I have been talking to a parent who feels that her child’s school is not doing enough to support her  moderately dyslexic son. From our conversation, two issues have emerged.

Firstly, her child is a visual learner, as many dyslexic children are. For years, he says he has been struggling to take part in mental maths sessions because he cannot keep up and his memory is letting him down. So my plea here is for children to be allowed to jot (sometimes) in order to engage with mental maths, and not let poor memory interfere with thinking. Dyslexic children are not unintelligent. On the contrary, dyslexia is a specific learning difficulty that affects only certain areas of learning. It is, therefore, important that such children do not regard themselves as ‘thick’ or ‘slow’. Confidence is everything.

The second issue is more distressing for both child and parent and is to do with asking questions in class. This child had the courage to put up his hand and ask a question in Geography. Good for him! Whereupon, the teacher suggested that his question was ‘stupid’. No question asked by a child is stupid!

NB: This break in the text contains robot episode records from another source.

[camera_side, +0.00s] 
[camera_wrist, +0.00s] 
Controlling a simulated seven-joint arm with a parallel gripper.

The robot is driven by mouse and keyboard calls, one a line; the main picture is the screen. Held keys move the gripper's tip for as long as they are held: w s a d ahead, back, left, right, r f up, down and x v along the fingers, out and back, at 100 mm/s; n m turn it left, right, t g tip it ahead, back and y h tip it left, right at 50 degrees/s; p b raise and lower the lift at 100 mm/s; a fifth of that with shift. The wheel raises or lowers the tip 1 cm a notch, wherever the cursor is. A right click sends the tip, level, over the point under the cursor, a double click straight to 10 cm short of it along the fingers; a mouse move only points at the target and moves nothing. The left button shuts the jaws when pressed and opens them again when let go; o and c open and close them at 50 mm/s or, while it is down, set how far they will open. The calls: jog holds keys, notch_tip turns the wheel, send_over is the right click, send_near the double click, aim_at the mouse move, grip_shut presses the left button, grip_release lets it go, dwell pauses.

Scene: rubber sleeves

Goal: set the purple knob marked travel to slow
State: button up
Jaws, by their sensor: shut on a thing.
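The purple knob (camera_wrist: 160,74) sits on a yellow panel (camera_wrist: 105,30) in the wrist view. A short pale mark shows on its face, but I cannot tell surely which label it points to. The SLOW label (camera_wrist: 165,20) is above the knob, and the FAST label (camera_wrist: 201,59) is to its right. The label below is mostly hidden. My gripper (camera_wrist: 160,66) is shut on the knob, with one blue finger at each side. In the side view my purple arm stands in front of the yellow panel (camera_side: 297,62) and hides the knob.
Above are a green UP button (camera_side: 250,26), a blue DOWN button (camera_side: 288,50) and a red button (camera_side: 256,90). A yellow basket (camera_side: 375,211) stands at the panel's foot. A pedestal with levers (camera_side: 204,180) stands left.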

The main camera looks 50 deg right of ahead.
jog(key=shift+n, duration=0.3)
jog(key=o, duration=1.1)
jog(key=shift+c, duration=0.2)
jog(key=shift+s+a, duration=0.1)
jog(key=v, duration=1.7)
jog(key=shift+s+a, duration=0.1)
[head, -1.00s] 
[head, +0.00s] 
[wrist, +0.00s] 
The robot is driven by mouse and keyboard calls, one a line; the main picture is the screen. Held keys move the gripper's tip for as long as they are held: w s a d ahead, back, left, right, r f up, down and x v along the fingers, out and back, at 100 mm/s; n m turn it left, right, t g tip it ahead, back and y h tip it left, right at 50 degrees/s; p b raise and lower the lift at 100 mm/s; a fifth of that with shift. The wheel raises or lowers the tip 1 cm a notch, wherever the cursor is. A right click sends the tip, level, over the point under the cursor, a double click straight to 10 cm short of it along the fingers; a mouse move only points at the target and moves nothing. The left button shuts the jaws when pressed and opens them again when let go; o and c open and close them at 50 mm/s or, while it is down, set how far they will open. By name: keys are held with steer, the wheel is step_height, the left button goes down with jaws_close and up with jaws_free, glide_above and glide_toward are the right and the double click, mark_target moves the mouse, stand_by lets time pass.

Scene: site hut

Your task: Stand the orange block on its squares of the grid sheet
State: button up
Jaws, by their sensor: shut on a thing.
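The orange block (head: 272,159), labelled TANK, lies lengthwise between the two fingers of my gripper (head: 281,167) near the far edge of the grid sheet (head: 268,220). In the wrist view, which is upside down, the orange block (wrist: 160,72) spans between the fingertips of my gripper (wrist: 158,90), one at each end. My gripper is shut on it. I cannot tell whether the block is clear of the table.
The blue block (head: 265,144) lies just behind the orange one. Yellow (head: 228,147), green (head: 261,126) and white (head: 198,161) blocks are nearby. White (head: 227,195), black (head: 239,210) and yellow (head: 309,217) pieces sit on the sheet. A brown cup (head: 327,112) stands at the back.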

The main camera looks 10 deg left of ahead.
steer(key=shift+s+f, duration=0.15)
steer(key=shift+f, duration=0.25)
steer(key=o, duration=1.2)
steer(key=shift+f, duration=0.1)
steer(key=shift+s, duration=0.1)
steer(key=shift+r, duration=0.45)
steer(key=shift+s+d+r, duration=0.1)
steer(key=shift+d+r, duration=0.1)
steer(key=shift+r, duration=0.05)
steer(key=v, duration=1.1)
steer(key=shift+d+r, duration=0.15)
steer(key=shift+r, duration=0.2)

We need to encourage all children to ask for clarification or explanation – how else will they learn?

Both issues are to do with self-esteem and well-being, without which learning suffers. This parent, following my advice, sorted out her child’s entitlement to additional support and made her views known. Parents have greater power than ever before to insist on the right kind of additional support for any child who has been assessed as having Special Educational Needs and/or Disabilities. My book on this lays out what all parents can do to work collaboratively with schools to ensure success.

Available as an ebook or printed version.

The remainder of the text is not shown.